THE ROCKEFELLER “MANY V’S” NECKLACE: A SILVER NECKLACE BY ALEXANDER CALDER, NEW YORK, CIRCA 1940
THE ROCKEFELLER “MANY V’S” NECKLACE: A SILVER NECKLACE BY ALEXANDER CALDER, NEW YORK, CIRCA 1940
SOLD
A necklace composed of v-shaped forms suspended from a necklace, all in hammered silver wire
- Measurements: 9 1/2 x 10 inches
Additional cataloguing
Certification
- This work is registered in the archives of the Calder Foundation, New York, under number A16948.
Provenance
- Perls Galleries, New York
- Nelson A. Rockefeller, New York
- Mary Rockefeller Morgan
- Mary Rockefeller Morgan Charitable Trust
Literature
- Rower, Alexander S. C., ed. Calder by Matter. Paris: Cahiers d’Art, 2013, p. 152.
- Sweeny, James Johnson. Alexander Calder. New York: Museum of Modern Art, 1943, exh. cat. p. 53.
- Winebrenner, D. Kenneth. Jewelry Making as an Art Expression. Scranton: International Textbook Company, 1953, p. vi, fig. 1. Exhibitions Alexander Calder: Sculptures and Constructions, Museum of Modern Art, New York, September 1943–January 1944
Biography
Born into a family of artists in Pennsylvania in 1898, Alexander Calder eventually became one of the greatest American sculptors, known for a variety of genres including mobiles, brightly colored prints, and wire jewelry. Calder earned a degree in mechanical engineering before creating toys and the Cirque Calder in 1926. These artistic creations led to exhibitions of his wire sculptures. Throughout his life he created more than 1,800 fantastic pieces of jewelry by hand. He died in 1976.
Significance
Alexander Calder is best known for his delicately balanced mobiles that move in response to air or touch, but jewelry was his most personal and constant medium. He began creating wire forms in 1902, at the age of 8, for his sister’s dolls, and later often gifted jewelry to friends and collectors of his work. Each piece was designed and handmade by the artist, a unique combination of his hammering and the design aesthetic and grace contained in his large-scale works. Calder’s jewelry, bohemian but refined, was collected by fashionable art collectors including Peggy Guggenheim, Mary Rockefeller, and Millicent Rogers. Chicago collector Muriel Kallis Steinberg Newman said of Calder jewelry in W magazine, “I was never particularly interested in precious jewels. I was always interested in the form and shape of things.”

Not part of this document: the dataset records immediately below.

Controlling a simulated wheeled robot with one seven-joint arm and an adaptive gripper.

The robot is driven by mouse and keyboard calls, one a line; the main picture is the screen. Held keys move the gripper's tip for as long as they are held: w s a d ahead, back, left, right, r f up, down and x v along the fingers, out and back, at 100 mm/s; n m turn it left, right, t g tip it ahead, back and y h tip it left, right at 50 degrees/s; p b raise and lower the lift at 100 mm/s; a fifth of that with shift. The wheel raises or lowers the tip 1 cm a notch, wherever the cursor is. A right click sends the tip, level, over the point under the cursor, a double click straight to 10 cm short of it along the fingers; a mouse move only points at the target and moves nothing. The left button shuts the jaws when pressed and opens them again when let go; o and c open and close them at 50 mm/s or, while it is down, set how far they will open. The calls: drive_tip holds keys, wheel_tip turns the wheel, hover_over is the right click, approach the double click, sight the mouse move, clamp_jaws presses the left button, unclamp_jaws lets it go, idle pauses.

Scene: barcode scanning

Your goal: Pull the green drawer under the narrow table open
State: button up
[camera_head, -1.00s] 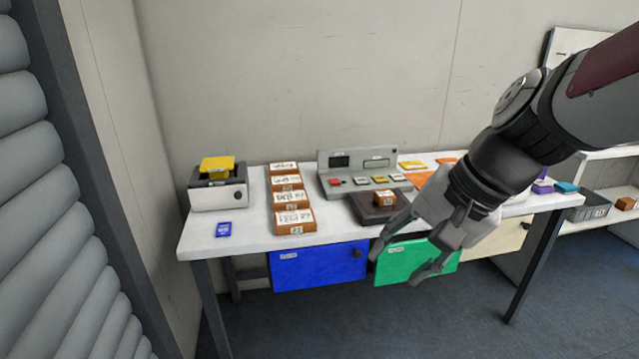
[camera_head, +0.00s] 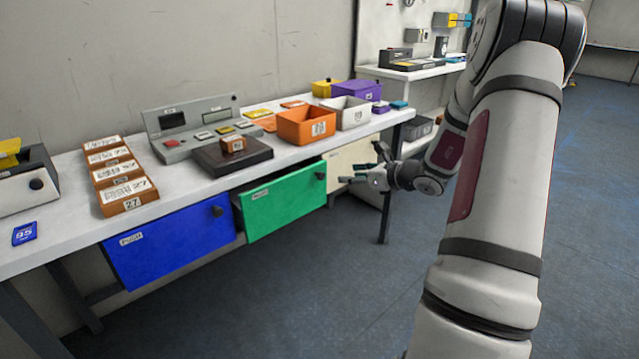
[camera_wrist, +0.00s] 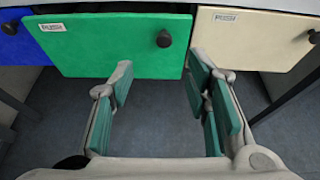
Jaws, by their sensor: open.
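The green drawer (camera_head: 285,203) is under the narrow white table (camera_head: 62,222), between a blue and a cream drawer. Its front stands a little forward of its neighbours, with a narrow dark gap along its top. Its black knob (camera_head: 320,176) is near the upper right corner. My gripper (camera_head: 360,168) is open and empty, in front of the knob with a small gap. In the wrist view the fingers (camera_wrist: 162,75) stand wide apart below the knob (camera_wrist: 164,39), which lies between their tips and is not gripped. The drawer front (camera_wrist: 110,45) fills the upper middle there.
The blue drawer (camera_head: 170,242) is on the left and the cream drawer (camera_head: 352,158) on the right. A table leg (camera_head: 385,217) stands beyond my gripper. Orange (camera_head: 306,125) and white (camera_head: 346,112) bins stand on the table. The floor in front (camera_head: 300,300) is clear.

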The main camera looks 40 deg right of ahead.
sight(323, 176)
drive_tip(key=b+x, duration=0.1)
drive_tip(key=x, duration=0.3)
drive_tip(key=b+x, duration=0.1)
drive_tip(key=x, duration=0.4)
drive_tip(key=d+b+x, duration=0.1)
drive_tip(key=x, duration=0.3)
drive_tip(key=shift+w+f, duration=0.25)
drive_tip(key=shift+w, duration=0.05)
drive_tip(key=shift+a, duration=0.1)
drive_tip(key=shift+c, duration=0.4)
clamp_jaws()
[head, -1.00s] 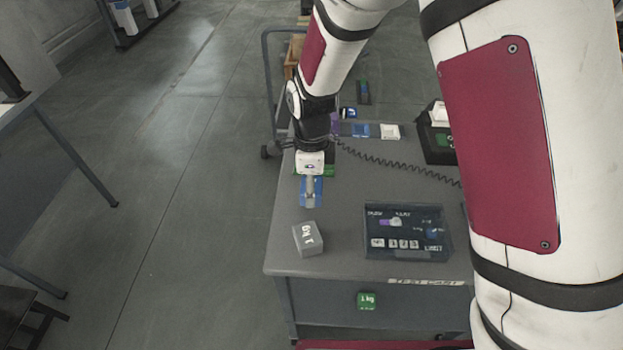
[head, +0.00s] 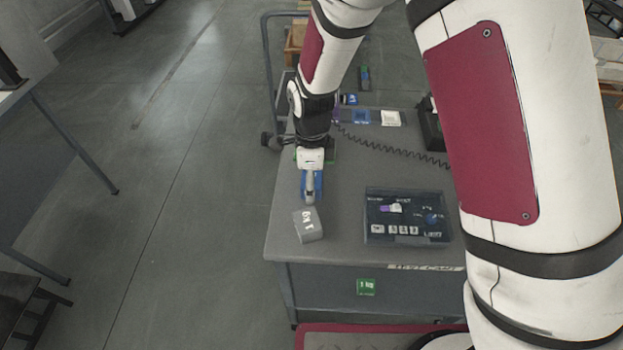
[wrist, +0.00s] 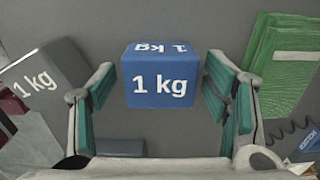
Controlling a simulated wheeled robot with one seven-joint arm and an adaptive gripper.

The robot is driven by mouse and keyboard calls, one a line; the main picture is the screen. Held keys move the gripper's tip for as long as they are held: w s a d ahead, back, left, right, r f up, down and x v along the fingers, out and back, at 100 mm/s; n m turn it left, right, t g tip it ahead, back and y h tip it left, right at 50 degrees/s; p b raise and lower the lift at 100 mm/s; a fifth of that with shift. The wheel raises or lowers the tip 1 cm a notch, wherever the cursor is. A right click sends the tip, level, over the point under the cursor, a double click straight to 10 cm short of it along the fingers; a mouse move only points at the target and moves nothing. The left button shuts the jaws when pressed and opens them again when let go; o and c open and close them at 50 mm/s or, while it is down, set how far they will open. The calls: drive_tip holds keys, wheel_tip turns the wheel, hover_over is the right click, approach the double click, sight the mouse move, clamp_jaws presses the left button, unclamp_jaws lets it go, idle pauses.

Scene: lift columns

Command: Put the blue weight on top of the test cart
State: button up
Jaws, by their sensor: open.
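The blue weight (wrist: 160,85), marked 1 kg, sits on the grey top of the test cart (head: 288,240). In the head view the blue weight (head: 305,187) is partly hidden by my gripper (head: 310,193), which is low over the cart's near left part. In the wrist view my gripper (wrist: 161,75) is open, with one teal-padded finger on each side of the weight. A gap of grey surface shows between the weight and the left finger; the right finger is very close to it, and I cannot tell if it touches.
A grey 1 kg weight (head: 307,224) lies just nearer on the cart; it shows left in the wrist view (wrist: 42,85). A dark control panel (head: 407,216) and a coiled cable (head: 390,156) are on the cart.

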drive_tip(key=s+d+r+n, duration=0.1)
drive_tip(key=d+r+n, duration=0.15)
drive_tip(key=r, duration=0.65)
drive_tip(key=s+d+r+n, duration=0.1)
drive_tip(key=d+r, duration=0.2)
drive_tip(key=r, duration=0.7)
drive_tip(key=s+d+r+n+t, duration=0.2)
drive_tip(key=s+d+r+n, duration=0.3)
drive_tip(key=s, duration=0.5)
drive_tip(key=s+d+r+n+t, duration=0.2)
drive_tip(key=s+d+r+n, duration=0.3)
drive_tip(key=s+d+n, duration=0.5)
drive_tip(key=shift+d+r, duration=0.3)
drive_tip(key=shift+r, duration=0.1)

This necklace belonged to Nelson A. Rockefeller, public servant, philanthropist and art collector. The only son of the founder of the Standard Oil Company, Rockefeller was the 41st Vice President of the United States under Gerald Ford, and served four, four-year terms as 49th Governor of New York between 1959 and 1973. He possessed a keen eye for art encouraged by his mother, Abigail Green Aldrich Rockefeller, the driving force behind the formation of the Museum of Modern Art. He maintained the family’s close connection with the Museum by serving as a trustee, treasurer and two terms as President between 1939 and 1941, and 1946 and 1953.
The “Many V’s” necklace, created of hammered silver wire suspending v-shapes with curled ends, displays the same sense of animation found in his mobiles and the geometry and dynamism found in his lithographs. Calder was inspired by primitive art, as can be seen in the form of this piece, but combined with his aesthetic and his practices of making, the jewel becomes a masterpiece of modern art.